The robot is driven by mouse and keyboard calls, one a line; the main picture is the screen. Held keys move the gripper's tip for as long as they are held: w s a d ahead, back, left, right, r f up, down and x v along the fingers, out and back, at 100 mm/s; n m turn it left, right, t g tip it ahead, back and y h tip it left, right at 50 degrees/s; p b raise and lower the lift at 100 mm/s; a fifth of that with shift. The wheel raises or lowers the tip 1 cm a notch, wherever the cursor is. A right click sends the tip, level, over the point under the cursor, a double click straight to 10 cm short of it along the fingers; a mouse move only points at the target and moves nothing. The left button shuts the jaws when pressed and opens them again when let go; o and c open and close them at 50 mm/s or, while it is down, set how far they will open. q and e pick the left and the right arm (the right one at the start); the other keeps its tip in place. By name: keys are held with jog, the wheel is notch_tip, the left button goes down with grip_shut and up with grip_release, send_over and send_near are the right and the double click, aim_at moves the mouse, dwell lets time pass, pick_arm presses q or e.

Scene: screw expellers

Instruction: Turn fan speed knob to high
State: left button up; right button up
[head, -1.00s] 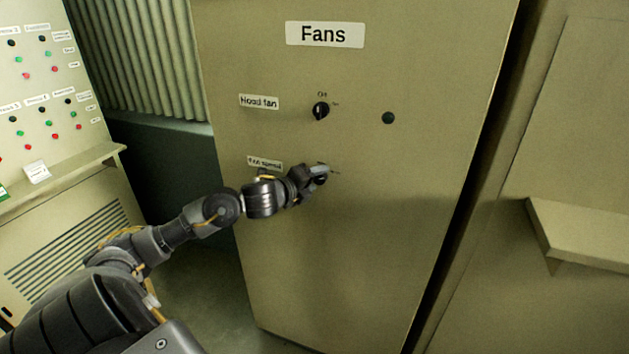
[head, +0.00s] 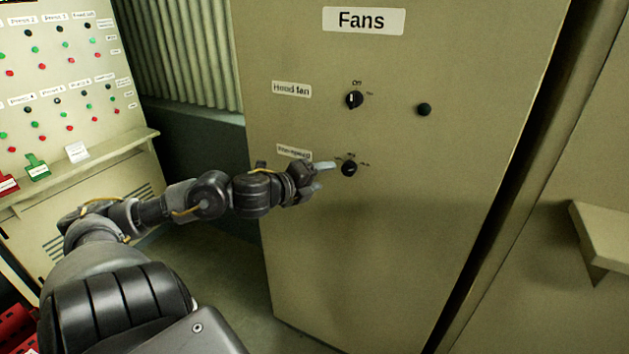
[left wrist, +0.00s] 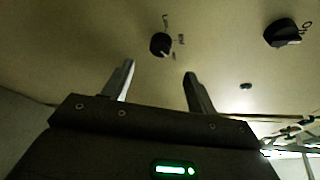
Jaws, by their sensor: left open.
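The black fan speed knob (head: 349,169) is on the beige Fans cabinet (head: 390,250), below the hood fan knob. Its setting is too small to read. Its label (head: 294,152) is partly legible at upper left. My left gripper (head: 325,176) is open and empty, just left of the knob in the head view, seemingly apart from it. In the left wrist view the fan speed knob (left wrist: 161,45) shows beyond and between the two spread fingertips (left wrist: 160,70), with small markings beside it. My right gripper is out of view.
The black hood fan knob (head: 354,99) sits above, with its off marking over it; a dark round fitting (head: 424,109) is to its right. A control panel (head: 60,80) with coloured buttons stands at left. A ledge (head: 605,235) juts out at right.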

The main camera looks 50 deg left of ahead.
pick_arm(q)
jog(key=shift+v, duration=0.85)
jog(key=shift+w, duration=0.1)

———

Task description:
Quote the listing above in full, except for the pictures.

Task response:
The robot is driven by mouse and keyboard calls, one a line; the main picture is the screen. Held keys move the gripper's tip for as long as they are held: w s a d ahead, back, left, right, r f up, down and x v along the fingers, out and back, at 100 mm/s; n m turn it left, right, t g tip it ahead, back and y h tip it left, right at 50 degrees/s; p b raise and lower the lift at 100 mm/s; a fifth of that with shift. The wheel raises or lowers the tip 1 cm a notch, wherever the cursor is. A right click sends the tip, level, over the point under the cursor, a double click straight to 10 cm short of it along the fingers; a mouse move only points at the target and moves nothing. The left button shuts the jaws when pressed and opens them again when let go; o and c open and close them at 50 mm/s or, while it is down, set how far they will open. q and e pick the left and the right arm (the right one at the start); the other keeps its tip in place. By name: keys are held with jog, the wheel is notch_tip, the left button goes down with grip_shut and up with grip_release, send_over and send_near are the right and the double click, aim_at moves the mouse, dwell lets time pass, pick_arm presses q or e.

Scene: screw expellers

Instruction: Turn fan speed knob to high
State: left button up; right button up
[head, -1.00s] 
[head, +0.00s] 
[left wrist, +0.00s] 
Jaws, by their sensor: left open.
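The black fan speed knob (head: 349,169) is on the beige Fans cabinet (head: 390,250), below the hood fan knob. Its setting is too small to read. Its label (head: 294,152) is partly legible at upper left. My left gripper (head: 325,176) is open and empty, just left of the knob in the head view, seemingly apart from it. In the left wrist view the fan speed knob (left wrist: 161,45) shows beyond and between the two spread fingertips (left wrist: 160,70), with small markings beside it. My right gripper is out of view.
The black hood fan knob (head: 354,99) sits above, with its off marking over it; a dark round fitting (head: 424,109) is to its right. A control panel (head: 60,80) with coloured buttons stands at left. A ledge (head: 605,235) juts out at right.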

The main camera looks 50 deg left of ahead.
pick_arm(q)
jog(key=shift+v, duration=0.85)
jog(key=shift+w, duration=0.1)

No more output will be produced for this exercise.